Stated problem: All of the data below must be repeated exactly.

Recorded information:
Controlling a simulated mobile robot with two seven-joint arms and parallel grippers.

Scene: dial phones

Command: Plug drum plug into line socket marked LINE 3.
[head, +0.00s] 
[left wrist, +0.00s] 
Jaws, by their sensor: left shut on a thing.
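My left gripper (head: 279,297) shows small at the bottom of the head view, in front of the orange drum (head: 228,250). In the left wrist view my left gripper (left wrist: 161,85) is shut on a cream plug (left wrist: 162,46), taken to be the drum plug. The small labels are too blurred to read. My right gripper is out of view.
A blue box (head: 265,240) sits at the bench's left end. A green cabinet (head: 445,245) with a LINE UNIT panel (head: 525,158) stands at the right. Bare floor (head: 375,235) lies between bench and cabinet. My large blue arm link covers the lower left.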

Written reply:
Controlling a simulated mobile robot with two seven-joint arms and parallel grippers.

Scene: dial phones

Command: Plug drum plug into line socket marked LINE 3.
[head, +0.00s] 
[left wrist, +0.00s] 
Jaws, by their sensor: left shut on a thing.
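My left gripper (head: 279,297) shows small at the bottom of the head view, in front of the orange drum (head: 228,250). In the left wrist view my left gripper (left wrist: 161,85) is shut on a cream plug (left wrist: 162,46), taken to be the drum plug. The small labels are too blurred to read. My right gripper is out of view.
A blue box (head: 265,240) sits at the bench's left end. A green cabinet (head: 445,245) with a LINE UNIT panel (head: 525,158) stands at the right. Bare floor (head: 375,235) lies between bench and cabinet. My large blue arm link covers the lower left.

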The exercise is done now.